By Margarita Antidze
TBILISI (Reuters) - Georgian tycoon Bidzina Ivanishvili named a retired soccer player and a former envoy to the United Nations on Monday as his prospective cabinet deputies after leading an opposition coalition to election victory.
Ivanishvili, the billionaire political newcomer whose six-party Georgian Dream ended President Mikheil Saakashvili's nine-year dominance in the Caucasus nation, intends to become prime minister after parliament convenes later this month.
He named his picks for some senior government posts, shunning Saakashvili allies as expected after a bitter campaign in the nation that straddles an energy supply route to Europe and is an arena of strategic rivalry between Russia and the West.
Saakashvili and members of his party promised to cooperate in forming a government - a sign Georgia's first post-Soviet transfer of power between parties through an election will be peaceful despite fears of unrest over the October 1 vote.
Ivanishvili told a news conference that Irakly Alasania, who resigned as ambassador to the United Nations in 2008 and went into opposition to Saakashvili, would be defense minister and one of two deputy prime ministers.
Kakha Kaladze, a former defender for AC Milan and the national soccer team and seen as a staunch Ivanishvili loyalist, was to be the other deputy and also the minister for regional development, he said.
Ivanishvili picked his spokeswoman Maya Panjikidze, a former ambassador to Germany and the Netherlands, to be foreign minister. Irakly Garibashvili, a close ally of the billionaire and former head of his charity fund, is to be interior minister.
Parliament must ratify Ivanishvili's cabinet choices but this will be only a formality since his coalition commands a majority in the chamber.
Western governments are watching whether Ivanishvili will push ahead with democratic advances made under Saakashvili and how he will juggle relations with Russia and the United States.
TENDING TO TIES WITH RUSSIA
Ivanishvili says he wants to repair ties with Moscow wrecked by a brief 2008 war that followed strains over the U.S.-allied Saakashvili's efforts to bring Georgia, dominated by Russia for almost 200 years before the 1991 Soviet collapse, into NATO.
But two Russian-backed breakaway Georgian regions pose a big obstacle and Ivanishvili has said he will pursue integration with NATO and Europe and that his first trip abroad following the election will be to the United States.

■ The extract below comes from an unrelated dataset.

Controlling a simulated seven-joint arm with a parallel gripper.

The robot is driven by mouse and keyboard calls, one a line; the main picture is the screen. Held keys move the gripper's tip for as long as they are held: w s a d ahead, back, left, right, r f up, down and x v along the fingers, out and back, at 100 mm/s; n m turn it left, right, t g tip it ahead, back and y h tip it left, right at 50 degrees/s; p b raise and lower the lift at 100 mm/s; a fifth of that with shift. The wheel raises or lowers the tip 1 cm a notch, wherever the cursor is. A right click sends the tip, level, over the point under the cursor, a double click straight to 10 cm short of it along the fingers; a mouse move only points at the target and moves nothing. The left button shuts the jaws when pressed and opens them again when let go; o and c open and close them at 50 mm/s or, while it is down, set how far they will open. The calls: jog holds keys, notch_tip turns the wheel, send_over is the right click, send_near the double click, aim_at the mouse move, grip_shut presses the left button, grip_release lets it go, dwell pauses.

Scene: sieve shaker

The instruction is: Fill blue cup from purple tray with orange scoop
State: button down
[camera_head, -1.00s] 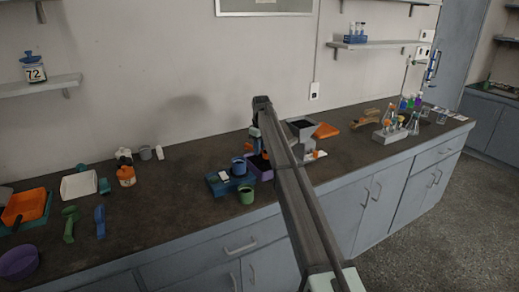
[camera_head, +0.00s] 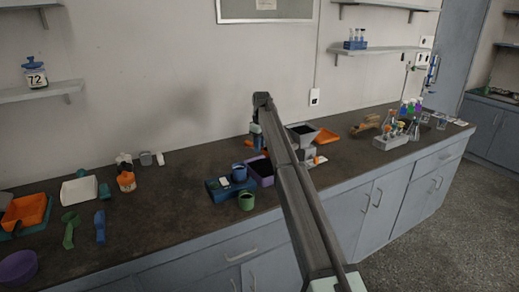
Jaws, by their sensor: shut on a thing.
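The blue cup (camera_head: 239,173) stands upright on a dark blue scale (camera_head: 217,193) with a small light display. The purple tray (camera_head: 265,182) is just right of and behind the cup, with dark contents inside. My gripper (camera_head: 257,143) points down above the back of the purple tray. It is small, dark and partly hidden by my arm. It is shut on the orange scoop (camera_head: 265,152), of which only a bit of orange shows. I cannot tell whether the scoop holds anything.
A green cup (camera_head: 246,201) stands in front of the scale. A grey hopper-like device (camera_head: 303,136) and an orange tray (camera_head: 326,135) are to the right. Glassware in a rack (camera_head: 392,141) is farther right.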

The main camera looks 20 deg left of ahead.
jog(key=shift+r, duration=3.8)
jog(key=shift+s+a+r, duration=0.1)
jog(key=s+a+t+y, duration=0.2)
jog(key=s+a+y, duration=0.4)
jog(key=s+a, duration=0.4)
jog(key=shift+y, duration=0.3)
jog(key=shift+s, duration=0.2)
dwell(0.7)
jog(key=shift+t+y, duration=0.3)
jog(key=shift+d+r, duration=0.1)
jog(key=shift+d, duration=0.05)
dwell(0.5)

Ivanishvili, 56, Georgia's richest man with an estimated $6.4 billion, entered politics only a year ago when he mounted a challenge to Saakashvili, who rose to power in the peaceful Rose Revolution of 2003 but had seen his popularity fade.
Footage on opposition TV channels showing brutal treatment of prison inmates deepened disaffection with Saakashvili, whose critics say he has trampled on freedoms, monopolized power and damaged the chances of his United National Movement in the vote.
"Besides the fact that we have peacefully changed the government, now we should do something even bigger, which is to become truly the people's government and truly an honest government," Ivanishvili told a news conference.
He said he might meet Saakashvili on Tuesday for the first time since the election in the nation of 4.5 million. The two face a potentially uncomfortable period of co-habitation before a presidential election next year.
Saakashvili is barred from seeking a new term. Reforms scheduled to take effect after the presidential vote will weaken the head of state while giving more power to parliament and making the prime minister the most powerful executive official.
Mark Mullen, head of anti-corruption watchdog Transparency International Georgia, told Reuters that the announced cabinet picks were "very good news ...
"I think overwhelmingly the people that have been chosen for the jobs are very good, some of them are extremely experienced."
Discussions over portfolios including the economy, finance and energy ministries were still under way, Ivanishvili said.